**Task statement:** Repeat verbatim the lines from the one containing "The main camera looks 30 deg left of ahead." to the one containing "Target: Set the", ends included, minus any pictures.

**Listed entries:**
###

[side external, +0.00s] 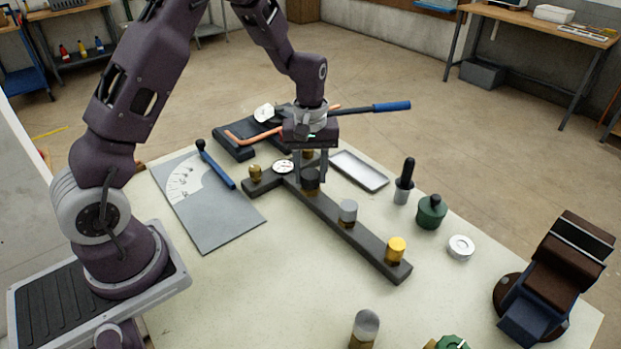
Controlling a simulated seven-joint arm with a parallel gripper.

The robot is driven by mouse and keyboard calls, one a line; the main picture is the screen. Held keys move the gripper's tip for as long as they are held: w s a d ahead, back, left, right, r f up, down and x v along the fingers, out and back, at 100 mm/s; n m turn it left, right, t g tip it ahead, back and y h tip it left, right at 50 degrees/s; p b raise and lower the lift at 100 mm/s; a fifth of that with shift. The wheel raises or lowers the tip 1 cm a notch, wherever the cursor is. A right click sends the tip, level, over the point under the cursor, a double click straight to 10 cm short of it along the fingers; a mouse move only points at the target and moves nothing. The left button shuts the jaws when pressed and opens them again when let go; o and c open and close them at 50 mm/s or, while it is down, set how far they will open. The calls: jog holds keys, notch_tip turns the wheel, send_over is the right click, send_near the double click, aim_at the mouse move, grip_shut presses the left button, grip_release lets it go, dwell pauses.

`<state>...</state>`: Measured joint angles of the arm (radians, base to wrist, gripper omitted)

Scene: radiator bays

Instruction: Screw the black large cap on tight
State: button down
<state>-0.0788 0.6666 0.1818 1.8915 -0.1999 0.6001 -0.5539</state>
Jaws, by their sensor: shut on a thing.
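The black large cap (310,175) sits on a brass-coloured neck on the dark bar-shaped manifold (338,222). My gripper (310,168) points straight down over it, with its fingers on either side of the cap. It is shut on the black cap. Part of the cap is hidden by the fingers, so I cannot tell how far down its thread it sits.
A grey cap (348,210) and a yellow cap (396,245) stand further along the manifold. A dial gauge (283,167) is close by on the left. A metal tray (359,171), a green container (432,212) and a vise (555,280) are to the right.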

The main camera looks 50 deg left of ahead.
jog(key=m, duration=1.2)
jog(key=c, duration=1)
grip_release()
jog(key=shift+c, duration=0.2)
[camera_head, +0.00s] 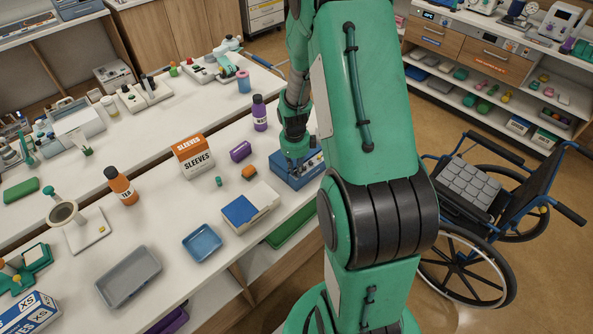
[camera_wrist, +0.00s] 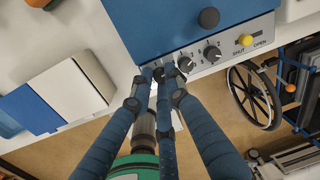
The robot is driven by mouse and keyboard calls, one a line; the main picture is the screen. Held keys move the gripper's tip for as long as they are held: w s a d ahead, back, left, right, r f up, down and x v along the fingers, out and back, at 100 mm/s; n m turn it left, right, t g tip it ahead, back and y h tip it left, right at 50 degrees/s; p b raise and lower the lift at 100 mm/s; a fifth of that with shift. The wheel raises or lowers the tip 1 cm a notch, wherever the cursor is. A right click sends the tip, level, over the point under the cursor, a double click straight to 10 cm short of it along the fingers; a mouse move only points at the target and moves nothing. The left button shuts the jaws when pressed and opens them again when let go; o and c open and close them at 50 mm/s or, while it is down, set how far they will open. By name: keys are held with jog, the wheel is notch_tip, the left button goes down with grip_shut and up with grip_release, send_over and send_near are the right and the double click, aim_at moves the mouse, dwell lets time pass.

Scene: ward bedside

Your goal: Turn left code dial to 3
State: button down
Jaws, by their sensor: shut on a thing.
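A blue lockbox (camera_head: 281,179) stands near the counter's edge in the head view, partly hidden by my arm. In the wrist view its blue top (camera_wrist: 170,22) fills the upper middle. Its pale front panel carries a row of dark dials, among them a right dial (camera_wrist: 212,53) and a middle dial (camera_wrist: 186,64). The left code dial (camera_wrist: 158,75) is mostly hidden between my fingertips. My gripper (camera_wrist: 160,79) is shut on this left dial. I cannot read its setting. A yellow slider knob (camera_wrist: 246,40) sits beside the SHUT and OPEN marks.
A purple bottle (camera_head: 259,113) stands behind. A wheelchair (camera_head: 489,205) stands on the floor at the right.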

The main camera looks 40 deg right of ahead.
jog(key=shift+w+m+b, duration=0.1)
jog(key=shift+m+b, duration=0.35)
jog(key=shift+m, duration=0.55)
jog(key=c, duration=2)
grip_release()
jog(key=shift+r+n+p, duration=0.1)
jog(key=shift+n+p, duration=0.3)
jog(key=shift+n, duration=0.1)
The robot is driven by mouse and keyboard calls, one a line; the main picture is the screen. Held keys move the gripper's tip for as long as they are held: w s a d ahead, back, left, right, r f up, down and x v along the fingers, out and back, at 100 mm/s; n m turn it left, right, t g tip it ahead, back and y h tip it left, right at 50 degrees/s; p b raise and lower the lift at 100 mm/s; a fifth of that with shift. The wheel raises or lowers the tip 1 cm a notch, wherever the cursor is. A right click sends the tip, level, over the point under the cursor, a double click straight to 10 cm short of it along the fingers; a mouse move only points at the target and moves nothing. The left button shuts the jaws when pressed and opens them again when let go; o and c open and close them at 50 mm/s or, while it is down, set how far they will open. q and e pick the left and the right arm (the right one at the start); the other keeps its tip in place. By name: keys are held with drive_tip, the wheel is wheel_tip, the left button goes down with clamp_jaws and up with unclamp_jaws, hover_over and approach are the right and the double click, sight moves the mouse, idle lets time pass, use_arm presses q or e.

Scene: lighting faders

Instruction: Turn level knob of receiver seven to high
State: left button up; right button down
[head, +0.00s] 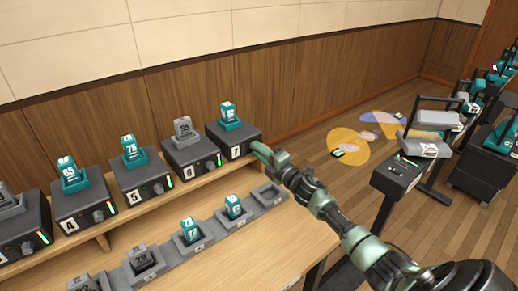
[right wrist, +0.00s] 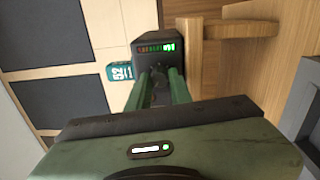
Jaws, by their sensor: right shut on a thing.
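Receiver seven (head: 234,146) is a dark box with a "7" label at the right end of the raised shelf, with a teal handset (head: 230,116) in its top. My right gripper (head: 260,152) is at the right part of its front and hides the knob in the head view. In the right wrist view, the two green fingers (right wrist: 158,86) are shut on the dark level knob (right wrist: 157,72), just below the light bar (right wrist: 156,48) on the receiver's front. My left gripper is out of view.
Receiver six (head: 191,157) stands close to the left, with receiver five (head: 145,181) and others beyond. Below is a row of grey cradles (head: 268,194), some holding handsets. The wood-panelled wall is close behind.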

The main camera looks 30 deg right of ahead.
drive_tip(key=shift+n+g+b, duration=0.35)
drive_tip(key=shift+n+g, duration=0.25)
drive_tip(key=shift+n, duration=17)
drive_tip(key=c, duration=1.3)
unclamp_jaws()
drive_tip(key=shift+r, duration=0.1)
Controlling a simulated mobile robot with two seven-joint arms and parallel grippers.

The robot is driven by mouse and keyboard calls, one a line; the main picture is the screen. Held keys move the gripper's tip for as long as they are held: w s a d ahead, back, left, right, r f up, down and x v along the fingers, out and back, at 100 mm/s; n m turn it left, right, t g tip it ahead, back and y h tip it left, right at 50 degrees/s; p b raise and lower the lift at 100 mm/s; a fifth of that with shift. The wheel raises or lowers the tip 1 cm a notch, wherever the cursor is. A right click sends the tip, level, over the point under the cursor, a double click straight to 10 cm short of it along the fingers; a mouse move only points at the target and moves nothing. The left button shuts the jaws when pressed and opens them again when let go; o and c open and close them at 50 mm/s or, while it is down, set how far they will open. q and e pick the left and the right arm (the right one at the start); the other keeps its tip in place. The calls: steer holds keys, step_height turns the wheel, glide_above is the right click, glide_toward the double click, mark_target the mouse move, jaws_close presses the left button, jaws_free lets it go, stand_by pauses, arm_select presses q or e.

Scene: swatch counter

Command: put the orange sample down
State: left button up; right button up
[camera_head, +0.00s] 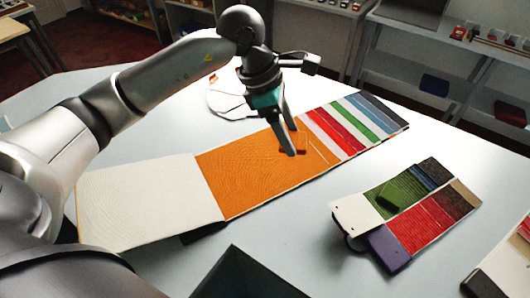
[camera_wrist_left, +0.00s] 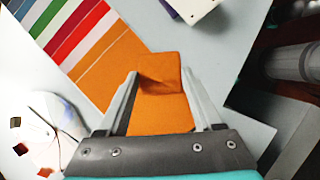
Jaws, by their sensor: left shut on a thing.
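My left gripper (camera_head: 295,152) is over the long swatch book, with its fingertips low near the inner edge of the large orange area. It is shut on the orange sample, which shows between the two fingers in the left wrist view (camera_wrist_left: 160,112). The sample has a crease across it, and its lower part is hidden by the gripper body. The long swatch book has a cream panel (camera_head: 145,200), a large orange panel (camera_head: 245,175), and several red, white, green, blue and dark strips (camera_head: 350,120). I cannot tell whether the sample touches the book. My right gripper is not in view.
A smaller swatch set (camera_head: 410,220) with green, red and purple pieces lies to the right. A round whitish item (camera_head: 225,98) lies behind the book. Another swatch set (camera_head: 505,265) is at the lower right edge. White counter (camera_head: 290,215) is bare between the books.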

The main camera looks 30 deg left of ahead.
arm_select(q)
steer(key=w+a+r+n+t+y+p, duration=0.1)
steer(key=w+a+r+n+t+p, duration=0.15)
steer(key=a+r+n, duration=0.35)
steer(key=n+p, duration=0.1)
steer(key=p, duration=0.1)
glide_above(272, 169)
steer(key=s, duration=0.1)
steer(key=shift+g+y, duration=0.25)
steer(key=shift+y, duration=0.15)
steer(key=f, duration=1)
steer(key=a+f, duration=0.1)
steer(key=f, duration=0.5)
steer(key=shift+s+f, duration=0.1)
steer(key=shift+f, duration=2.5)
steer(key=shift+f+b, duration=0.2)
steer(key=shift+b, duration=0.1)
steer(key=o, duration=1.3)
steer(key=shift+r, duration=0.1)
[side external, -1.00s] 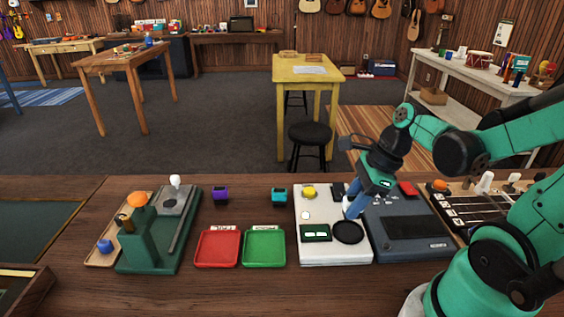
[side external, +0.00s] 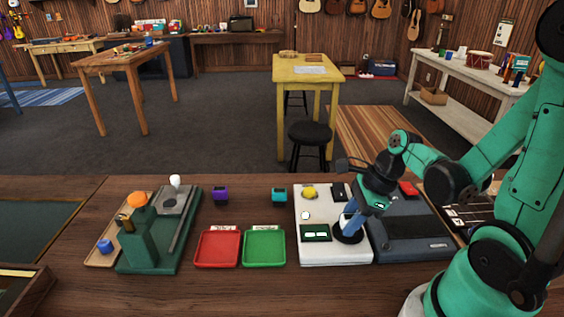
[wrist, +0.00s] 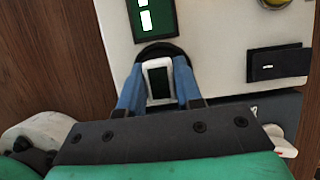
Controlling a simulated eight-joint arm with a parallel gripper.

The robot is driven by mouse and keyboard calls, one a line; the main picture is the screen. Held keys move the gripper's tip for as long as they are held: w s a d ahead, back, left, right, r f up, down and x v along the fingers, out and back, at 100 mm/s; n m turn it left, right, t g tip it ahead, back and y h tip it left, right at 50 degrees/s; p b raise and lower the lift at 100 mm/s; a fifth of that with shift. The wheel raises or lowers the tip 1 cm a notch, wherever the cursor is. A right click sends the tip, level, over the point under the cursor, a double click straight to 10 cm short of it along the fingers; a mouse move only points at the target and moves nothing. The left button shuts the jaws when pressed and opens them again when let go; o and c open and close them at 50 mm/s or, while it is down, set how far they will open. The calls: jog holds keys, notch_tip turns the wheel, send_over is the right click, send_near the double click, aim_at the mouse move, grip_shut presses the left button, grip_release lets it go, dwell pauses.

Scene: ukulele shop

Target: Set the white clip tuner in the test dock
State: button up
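The white clip tuner (wrist: 146,65), a white frame with a dark screen, sits between the two blue fingers of my gripper (wrist: 158,85) in the wrist view. The fingers touch its sides. It is over the round black pad (wrist: 178,49) on the white test dock (wrist: 220,25). In the side view my gripper (side external: 348,228) is low at this pad, and the fingers partly hide the tuner and the pad. I cannot tell whether the tuner rests on the pad. The white dock (side external: 308,255) also has a green display (side external: 315,233) and a yellow button (side external: 309,192).
A red tray (side external: 217,262) and a green tray (side external: 264,262) lie left of the dock. A purple tuner (side external: 220,193) and a teal tuner (side external: 279,194) stand behind them. A dark blue-grey device (side external: 425,250) adjoins the dock's right side. A green stand (side external: 135,250) is farther left.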

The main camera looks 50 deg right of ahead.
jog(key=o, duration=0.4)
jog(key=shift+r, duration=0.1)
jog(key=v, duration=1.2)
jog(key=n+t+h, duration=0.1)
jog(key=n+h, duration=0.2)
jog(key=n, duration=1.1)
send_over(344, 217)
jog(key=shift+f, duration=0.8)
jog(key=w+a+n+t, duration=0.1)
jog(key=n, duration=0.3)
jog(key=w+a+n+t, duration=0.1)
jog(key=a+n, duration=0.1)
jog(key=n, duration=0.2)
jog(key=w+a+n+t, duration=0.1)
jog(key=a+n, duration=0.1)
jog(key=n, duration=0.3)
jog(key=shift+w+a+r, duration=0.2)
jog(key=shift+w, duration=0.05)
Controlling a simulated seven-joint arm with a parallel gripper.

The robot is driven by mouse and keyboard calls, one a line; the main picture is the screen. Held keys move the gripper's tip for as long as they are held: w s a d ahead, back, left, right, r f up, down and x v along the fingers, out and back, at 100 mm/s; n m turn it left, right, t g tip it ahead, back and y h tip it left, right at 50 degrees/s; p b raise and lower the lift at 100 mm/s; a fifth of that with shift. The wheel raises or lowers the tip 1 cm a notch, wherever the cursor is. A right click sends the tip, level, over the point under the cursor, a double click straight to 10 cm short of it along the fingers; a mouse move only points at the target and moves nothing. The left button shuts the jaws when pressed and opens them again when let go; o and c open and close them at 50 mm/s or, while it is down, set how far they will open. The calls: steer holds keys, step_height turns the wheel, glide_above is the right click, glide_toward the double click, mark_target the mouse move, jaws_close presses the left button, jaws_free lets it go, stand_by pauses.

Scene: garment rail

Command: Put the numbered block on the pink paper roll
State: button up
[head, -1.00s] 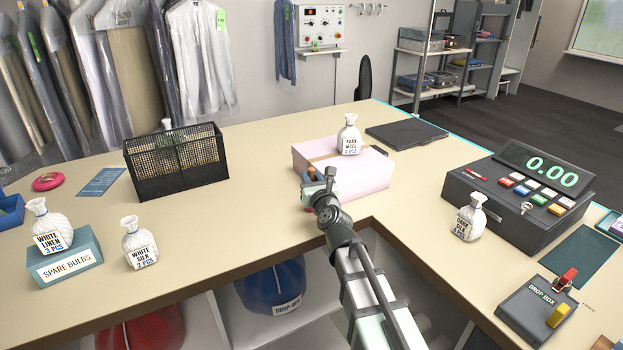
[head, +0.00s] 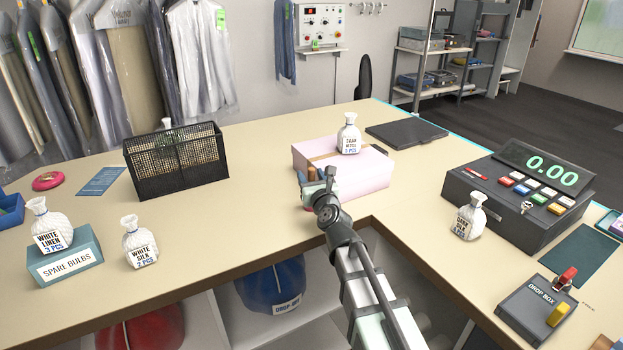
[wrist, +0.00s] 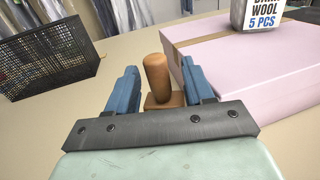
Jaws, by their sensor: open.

###

**Task answer:**
The main camera looks 30 deg left of ahead.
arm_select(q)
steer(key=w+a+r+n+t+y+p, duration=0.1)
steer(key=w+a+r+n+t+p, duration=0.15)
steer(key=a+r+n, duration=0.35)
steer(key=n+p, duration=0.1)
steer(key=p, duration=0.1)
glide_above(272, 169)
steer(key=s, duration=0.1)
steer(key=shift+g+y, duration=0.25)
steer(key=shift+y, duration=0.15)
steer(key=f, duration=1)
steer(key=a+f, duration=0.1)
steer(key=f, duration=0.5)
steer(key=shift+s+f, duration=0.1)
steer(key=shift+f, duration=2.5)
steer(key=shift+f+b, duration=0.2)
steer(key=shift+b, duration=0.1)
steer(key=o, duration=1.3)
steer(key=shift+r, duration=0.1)
[side external, -1.00s] 
[side external, +0.00s] 
[wrist, +0.00s] 
Controlling a simulated eight-joint arm with a parallel gripper.

The robot is driven by mouse and keyboard calls, one a line; the main picture is the screen. Held keys move the gripper's tip for as long as they are held: w s a d ahead, back, left, right, r f up, down and x v along the fingers, out and back, at 100 mm/s; n m turn it left, right, t g tip it ahead, back and y h tip it left, right at 50 degrees/s; p b raise and lower the lift at 100 mm/s; a fifth of that with shift. The wheel raises or lowers the tip 1 cm a notch, wherever the cursor is. A right click sends the tip, level, over the point under the cursor, a double click straight to 10 cm short of it along the fingers; a mouse move only points at the target and moves nothing. The left button shuts the jaws when pressed and opens them again when let go; o and c open and close them at 50 mm/s or, while it is down, set how far they will open. The calls: jog holds keys, notch_tip turns the wheel, send_over is the right click, send_near the double click, aim_at the mouse move, grip_shut presses the left button, grip_release lets it go, dwell pauses.

Scene: ukulele shop

Target: Set the white clip tuner in the test dock

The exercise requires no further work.